— WHAT YOU WILL DO —
Show all lines holding the string "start".

─── AVAILABLE DATA

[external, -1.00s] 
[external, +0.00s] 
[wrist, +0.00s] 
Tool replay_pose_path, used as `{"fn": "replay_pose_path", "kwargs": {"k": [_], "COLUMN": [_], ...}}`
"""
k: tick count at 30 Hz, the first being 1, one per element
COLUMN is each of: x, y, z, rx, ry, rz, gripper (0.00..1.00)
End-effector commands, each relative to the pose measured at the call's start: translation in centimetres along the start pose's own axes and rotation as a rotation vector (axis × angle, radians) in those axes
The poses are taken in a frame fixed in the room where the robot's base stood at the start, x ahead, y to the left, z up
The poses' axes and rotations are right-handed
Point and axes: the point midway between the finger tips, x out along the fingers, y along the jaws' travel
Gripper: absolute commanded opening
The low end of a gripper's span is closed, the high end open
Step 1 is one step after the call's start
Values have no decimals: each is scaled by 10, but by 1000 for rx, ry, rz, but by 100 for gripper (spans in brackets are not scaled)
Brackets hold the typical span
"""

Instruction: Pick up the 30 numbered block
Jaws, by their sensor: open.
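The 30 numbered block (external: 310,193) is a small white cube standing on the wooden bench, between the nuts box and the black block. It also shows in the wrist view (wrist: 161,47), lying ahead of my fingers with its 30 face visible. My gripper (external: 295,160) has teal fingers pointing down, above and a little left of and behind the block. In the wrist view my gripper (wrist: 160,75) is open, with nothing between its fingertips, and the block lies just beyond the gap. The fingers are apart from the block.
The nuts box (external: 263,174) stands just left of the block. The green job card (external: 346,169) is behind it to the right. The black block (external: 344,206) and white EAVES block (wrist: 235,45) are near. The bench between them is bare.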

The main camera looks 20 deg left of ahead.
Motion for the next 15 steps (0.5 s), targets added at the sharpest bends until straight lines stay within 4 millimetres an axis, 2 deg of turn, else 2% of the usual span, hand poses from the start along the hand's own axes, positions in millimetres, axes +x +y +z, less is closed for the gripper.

──────

— WORKED SOLUTION —
End-effector commands, each relative to the pose measured at the call's start: translation in centimetres along the start pose's own axes and rotation as a rotation vector (axis × angle, radians) in those axes
The poses are taken in a frame fixed in the room where the robot's base stood at the start, x ahead, y to the left, z up
Step 1 is one step after the call's start
Motion for the next 15 steps (0.5 s), targets added at the sharpest bends until straight lines stay within 4 millimetres an axis, 2 deg of turn, else 2% of the usual span, hand poses from the start along the hand's own axes, positions in millimetres, axes +x +y +z, less is closed for the gripper.

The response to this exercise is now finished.